* GIVEN MATERIAL *
---------------

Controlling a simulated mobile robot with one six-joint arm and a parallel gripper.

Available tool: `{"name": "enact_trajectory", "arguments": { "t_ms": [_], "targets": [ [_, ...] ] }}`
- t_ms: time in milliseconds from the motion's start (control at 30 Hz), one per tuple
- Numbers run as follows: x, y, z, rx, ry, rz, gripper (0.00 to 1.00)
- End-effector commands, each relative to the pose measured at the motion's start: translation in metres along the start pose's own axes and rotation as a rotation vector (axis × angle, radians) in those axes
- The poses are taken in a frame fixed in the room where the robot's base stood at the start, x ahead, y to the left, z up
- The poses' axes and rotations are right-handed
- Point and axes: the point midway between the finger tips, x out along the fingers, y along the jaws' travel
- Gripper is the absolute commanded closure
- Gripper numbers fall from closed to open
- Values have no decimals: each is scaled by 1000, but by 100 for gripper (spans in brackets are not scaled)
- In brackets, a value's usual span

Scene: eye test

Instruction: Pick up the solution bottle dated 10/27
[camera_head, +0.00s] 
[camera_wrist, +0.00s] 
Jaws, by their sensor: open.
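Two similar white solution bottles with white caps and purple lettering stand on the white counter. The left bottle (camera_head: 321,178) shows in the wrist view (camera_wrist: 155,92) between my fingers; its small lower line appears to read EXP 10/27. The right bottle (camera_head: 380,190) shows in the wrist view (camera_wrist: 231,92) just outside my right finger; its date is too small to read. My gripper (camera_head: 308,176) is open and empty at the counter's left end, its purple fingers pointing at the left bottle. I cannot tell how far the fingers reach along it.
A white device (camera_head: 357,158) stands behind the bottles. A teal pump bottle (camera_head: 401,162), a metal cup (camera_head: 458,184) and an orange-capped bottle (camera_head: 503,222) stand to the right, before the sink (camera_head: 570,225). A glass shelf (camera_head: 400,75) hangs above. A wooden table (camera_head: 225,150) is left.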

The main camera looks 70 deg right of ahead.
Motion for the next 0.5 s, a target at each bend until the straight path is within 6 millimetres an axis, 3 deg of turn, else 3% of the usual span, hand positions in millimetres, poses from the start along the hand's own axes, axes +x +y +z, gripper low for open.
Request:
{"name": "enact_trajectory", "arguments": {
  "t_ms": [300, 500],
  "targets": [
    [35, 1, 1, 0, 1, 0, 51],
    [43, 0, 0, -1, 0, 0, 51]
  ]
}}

---------------

* EXERCISE INSTRUCTIONS *
In how many lines does the word "axes" appear? Respond with the number alone.

* EXERCISE SOLUTION *
4